Although, he did say he had considered selling to another entity instead of closing, but it didn’t pan out.

“I’ve been having conversations with other entities for months now,” Barbey told employees. “This is something we have to do – for some of them this is something we’d have to do before they could talk to us any further.”

Barbey comes from a prosperous background. His family reportedly owns The Reading Eagle and shares in ownership of The North Face, Vans, Dickies, and Reef.

In 2015 he promised readers and employees that he would invest in the success and future of The Village Voice.

“I’m honored I had an the opportunity to purchase it and be part of its future,” he said at the time. “It’s one of the world’s great journalistic brands. It deserves to survive and prosper. It’s important to a lot of people. It needs to not be resource constrained. Kind of like anything organic, it just needs food and water.”

Former longtime investigative journalist at The Village Voice, Tom Robbins, told The Wall Street Journal of the closure, “It’s astonishing that this is happening in New York, the biggest media town in America.”

Staff said they felt something might be in the works after top shelf employees began leaving – and were not replaced.

“This is a sad day for The Village Voice and for millions of readers,” Barbey said. “The Voice has been a key element of New York City journalism and is read around the world.
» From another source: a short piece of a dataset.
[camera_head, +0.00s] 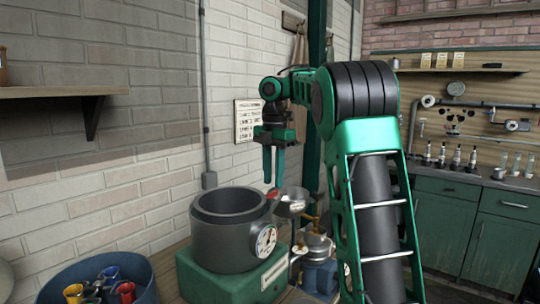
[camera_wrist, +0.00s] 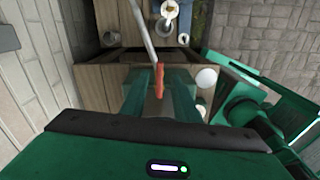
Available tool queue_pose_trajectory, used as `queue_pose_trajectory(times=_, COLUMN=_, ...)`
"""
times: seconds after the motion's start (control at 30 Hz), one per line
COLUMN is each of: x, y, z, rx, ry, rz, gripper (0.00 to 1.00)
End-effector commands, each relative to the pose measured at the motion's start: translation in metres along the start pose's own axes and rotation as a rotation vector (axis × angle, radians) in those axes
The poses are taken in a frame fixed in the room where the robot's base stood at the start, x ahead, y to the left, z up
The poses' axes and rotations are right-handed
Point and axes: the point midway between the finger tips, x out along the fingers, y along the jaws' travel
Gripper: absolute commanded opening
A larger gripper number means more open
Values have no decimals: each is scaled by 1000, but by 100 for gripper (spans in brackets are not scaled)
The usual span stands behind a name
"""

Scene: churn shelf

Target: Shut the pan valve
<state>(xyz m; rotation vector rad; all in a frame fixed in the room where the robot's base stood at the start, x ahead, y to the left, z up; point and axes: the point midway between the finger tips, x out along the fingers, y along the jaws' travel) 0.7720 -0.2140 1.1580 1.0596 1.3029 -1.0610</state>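A small red handle (camera_wrist: 160,80), which looks like the valve lever, shows in the wrist view between my gripper's green fingers. It also shows in the head view (camera_head: 272,193), just below the fingertips, between a dark round vessel (camera_head: 228,233) and a shiny metal pan (camera_head: 291,204). My gripper (camera_head: 273,181) points down above it with its two fingers apart. I cannot tell whether either finger touches the handle. The valve body is hidden.
The vessel stands on a green base (camera_head: 215,284) with a round dial (camera_head: 266,240). A blue tub (camera_head: 90,285) with coloured items is at the lower left. A wall shelf (camera_head: 60,92) juts out at left. Green cabinets (camera_head: 485,225) line the right.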

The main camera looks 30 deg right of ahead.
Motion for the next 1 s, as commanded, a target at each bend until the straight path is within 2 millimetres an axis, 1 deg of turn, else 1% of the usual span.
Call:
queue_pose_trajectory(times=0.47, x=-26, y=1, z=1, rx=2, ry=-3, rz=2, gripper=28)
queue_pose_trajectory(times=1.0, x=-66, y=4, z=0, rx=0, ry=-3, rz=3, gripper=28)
As the first modern alternative newspaper, it literally defined a new genre of publishing.”

The Village Voice spawned careers as far-reaching as one of Bette Midler’s comedy head writers – Bruce Villach – and entertainment gossip columnist Michael Musto. Also: Ezra Pound, Lynda Barry, Wayne Barrett, Robert Christgau, Andrew Sarris, J. Hoberman, Allen Ginsberg, E.E. Cummings, Lester Bangs, Henry Miller, and James Baldwin, to name a few.

The Village Voice launched in 1955. One of the founding members was Norman Mailer.

The groundbreaking publication was at the forefront of the HIV and AIDS early movement and has long been an advocate and outlet (literally) for the LGBTQ community.

You can read Barbey’s full statement below.

This is a sad day for The Village Voice and for millions of readers. The Voice has been a key element of New York City journalism and is read around the world. As the first modern alternative newspaper, it literally defined a new genre of publishing. As the Voice evolved over the years, its writers, editors, reporters, reviewers, contributors, photographers, artists and staff were united by the idea that the they spoke for and fought hard for those that believed in a better New York City and a better world. The Voice has connected multiple generations to local and national news, music, art, theater, film, politics and activism, and showed us that it’s idealism could be a way of life.

In recent years, the Voice has been subject to the increasingly harsh economic realities facing those creating journalism and written media. Like many others in publishing, we were continually optimistic that relief was around the next corner. Where stability for our business is, we do not know yet. The only thing that is clear now is that we have not reached that destination.

The Village Voice was created to give speed to a cultural and social revolution, and its legacy and the voices that created that legacy are still relevant today. Perhaps more than ever. Its archives are an indispensable chronicle of history and social progress. Although the Voice will not continue publishing, we are dedicated to ensuring that its legacy will endure to inspire more generations of readers and writers to give even more speed to those same goals.

We have begun working to ensure that the enormous print archive of The Village Voice is made digitally accessible. I began my involvement with the Voice intending to ensure its future. While this is not the outcome I’d hoped for and worked towards, a fully digitized Voice archive will offer coming generations a chance to experience for themselves what is clearly one of this city’s and this country’s social and cultural treasures.

From the bottom of my heart, I thank everyone who pulled together to attempt create a new future for The Village Voice. Their passion and perseverance have inspired me. I will always be humbled by the grit they’ve shown and the dedication they have displayed.